§ **DIRECTION**
From the entries below, pull out each line where "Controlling" appears.

§ **EXTRACTED MATERIAL**
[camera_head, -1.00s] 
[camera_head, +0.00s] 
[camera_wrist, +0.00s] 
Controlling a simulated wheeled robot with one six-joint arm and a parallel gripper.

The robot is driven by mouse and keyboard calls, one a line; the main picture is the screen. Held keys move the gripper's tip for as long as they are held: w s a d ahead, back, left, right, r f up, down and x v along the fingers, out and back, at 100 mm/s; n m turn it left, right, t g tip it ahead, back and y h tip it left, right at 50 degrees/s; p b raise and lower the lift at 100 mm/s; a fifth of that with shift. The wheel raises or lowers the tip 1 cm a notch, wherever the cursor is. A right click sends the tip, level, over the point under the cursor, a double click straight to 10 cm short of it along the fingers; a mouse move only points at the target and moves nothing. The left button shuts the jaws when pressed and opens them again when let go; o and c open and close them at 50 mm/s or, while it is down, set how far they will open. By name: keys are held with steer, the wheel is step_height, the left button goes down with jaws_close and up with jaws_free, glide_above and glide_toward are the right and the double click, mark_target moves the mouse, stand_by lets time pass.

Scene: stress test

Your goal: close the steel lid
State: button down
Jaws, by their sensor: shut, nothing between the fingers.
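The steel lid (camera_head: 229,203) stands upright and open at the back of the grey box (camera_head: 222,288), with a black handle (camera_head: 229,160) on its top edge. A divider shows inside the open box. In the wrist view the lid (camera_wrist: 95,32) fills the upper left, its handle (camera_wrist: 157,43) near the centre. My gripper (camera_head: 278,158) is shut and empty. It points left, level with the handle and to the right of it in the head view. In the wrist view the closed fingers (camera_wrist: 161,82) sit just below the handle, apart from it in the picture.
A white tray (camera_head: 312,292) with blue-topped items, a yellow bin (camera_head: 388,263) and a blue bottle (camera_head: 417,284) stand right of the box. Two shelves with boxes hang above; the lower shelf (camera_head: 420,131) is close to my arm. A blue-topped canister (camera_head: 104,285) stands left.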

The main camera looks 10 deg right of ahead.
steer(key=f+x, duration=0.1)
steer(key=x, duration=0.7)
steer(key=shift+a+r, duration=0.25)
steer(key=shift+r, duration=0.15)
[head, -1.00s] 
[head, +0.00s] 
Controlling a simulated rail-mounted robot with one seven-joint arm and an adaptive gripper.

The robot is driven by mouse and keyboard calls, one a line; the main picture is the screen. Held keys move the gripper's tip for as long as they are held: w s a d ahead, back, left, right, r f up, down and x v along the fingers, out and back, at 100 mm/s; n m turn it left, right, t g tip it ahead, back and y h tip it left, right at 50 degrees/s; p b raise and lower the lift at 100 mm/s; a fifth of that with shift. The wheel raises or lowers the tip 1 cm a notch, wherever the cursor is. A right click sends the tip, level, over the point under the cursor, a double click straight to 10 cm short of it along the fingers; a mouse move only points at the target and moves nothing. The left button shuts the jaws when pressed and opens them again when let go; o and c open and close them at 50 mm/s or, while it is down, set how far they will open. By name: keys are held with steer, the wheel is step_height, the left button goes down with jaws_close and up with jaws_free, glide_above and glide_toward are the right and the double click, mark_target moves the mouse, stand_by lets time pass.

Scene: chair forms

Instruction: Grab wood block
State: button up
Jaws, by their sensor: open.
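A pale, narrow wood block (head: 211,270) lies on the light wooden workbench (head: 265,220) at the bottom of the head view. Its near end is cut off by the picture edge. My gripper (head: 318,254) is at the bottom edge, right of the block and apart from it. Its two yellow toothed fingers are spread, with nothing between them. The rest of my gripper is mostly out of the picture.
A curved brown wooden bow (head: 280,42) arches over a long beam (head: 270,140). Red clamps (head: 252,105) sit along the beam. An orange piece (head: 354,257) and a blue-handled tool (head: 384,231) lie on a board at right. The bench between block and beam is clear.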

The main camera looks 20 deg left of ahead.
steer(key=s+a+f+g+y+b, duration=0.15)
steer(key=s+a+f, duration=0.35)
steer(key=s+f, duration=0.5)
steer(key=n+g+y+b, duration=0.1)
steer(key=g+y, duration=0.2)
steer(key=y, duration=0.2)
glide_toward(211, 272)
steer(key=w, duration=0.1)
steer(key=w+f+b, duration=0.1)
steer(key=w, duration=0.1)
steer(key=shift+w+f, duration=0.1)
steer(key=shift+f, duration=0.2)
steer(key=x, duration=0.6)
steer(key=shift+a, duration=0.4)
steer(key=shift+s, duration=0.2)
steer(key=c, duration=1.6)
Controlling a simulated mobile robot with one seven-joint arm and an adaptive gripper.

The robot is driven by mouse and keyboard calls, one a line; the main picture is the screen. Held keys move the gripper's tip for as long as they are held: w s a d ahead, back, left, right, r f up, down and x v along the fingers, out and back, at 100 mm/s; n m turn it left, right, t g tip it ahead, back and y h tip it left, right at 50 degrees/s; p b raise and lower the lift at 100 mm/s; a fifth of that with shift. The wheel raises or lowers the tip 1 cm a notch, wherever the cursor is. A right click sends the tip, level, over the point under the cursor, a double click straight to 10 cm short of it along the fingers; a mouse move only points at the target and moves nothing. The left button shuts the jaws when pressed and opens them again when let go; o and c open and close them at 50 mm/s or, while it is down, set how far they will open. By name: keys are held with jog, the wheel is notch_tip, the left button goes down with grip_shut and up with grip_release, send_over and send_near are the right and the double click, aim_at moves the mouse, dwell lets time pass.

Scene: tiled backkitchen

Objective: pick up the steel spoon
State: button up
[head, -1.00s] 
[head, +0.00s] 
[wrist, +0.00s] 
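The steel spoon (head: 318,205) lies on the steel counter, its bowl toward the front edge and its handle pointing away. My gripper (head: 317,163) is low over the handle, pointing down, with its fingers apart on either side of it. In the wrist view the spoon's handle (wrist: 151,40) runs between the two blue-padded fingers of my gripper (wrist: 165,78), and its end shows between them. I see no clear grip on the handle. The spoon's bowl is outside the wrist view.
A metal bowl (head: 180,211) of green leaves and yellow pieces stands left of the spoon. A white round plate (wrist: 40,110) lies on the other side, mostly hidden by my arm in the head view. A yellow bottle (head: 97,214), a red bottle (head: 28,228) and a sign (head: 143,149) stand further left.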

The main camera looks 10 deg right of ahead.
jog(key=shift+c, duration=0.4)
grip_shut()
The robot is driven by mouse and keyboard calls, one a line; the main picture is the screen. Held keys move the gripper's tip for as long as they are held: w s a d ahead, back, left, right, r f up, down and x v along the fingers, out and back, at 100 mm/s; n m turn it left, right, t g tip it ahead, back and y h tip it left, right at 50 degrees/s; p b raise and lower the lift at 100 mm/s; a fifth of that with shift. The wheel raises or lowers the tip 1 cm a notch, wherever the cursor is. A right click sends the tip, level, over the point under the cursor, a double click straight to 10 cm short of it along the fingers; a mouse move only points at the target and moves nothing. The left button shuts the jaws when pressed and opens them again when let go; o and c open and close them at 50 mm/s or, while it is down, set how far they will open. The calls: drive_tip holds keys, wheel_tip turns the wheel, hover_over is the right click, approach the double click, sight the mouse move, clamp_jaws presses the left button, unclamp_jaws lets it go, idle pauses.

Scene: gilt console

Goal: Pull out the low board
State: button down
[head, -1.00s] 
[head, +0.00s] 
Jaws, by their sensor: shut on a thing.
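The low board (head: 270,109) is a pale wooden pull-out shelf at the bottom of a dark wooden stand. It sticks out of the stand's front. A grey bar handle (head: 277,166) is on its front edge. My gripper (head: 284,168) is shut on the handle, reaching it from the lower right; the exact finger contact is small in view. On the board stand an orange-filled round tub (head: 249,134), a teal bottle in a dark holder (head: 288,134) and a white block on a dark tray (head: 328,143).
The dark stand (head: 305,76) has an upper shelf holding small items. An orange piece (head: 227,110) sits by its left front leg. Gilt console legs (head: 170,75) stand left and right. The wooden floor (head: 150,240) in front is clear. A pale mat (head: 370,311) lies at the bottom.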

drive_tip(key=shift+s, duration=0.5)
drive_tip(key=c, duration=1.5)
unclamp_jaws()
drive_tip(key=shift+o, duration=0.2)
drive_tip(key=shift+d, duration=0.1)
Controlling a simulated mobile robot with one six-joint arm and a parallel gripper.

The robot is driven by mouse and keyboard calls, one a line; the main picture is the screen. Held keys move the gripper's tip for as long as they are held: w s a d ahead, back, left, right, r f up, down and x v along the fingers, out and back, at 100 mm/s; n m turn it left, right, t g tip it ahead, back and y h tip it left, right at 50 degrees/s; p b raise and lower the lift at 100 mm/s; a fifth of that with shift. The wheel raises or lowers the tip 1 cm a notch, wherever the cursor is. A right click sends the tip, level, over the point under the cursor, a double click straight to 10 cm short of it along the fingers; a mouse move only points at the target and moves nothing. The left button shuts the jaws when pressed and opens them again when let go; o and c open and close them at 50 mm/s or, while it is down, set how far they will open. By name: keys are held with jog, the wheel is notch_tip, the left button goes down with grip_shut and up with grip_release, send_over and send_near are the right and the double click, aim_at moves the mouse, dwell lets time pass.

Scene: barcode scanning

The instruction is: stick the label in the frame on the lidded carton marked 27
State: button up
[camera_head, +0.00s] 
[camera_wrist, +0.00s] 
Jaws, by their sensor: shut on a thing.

§ **FINAL RESULT**
Controlling a simulated wheeled robot with one six-joint arm and a parallel gripper.
Controlling a simulated rail-mounted robot with one seven-joint arm and an adaptive gripper.
Controlling a simulated mobile robot with one seven-joint arm and an adaptive gripper.
Controlling a simulated mobile robot with one six-joint arm and a parallel gripper.

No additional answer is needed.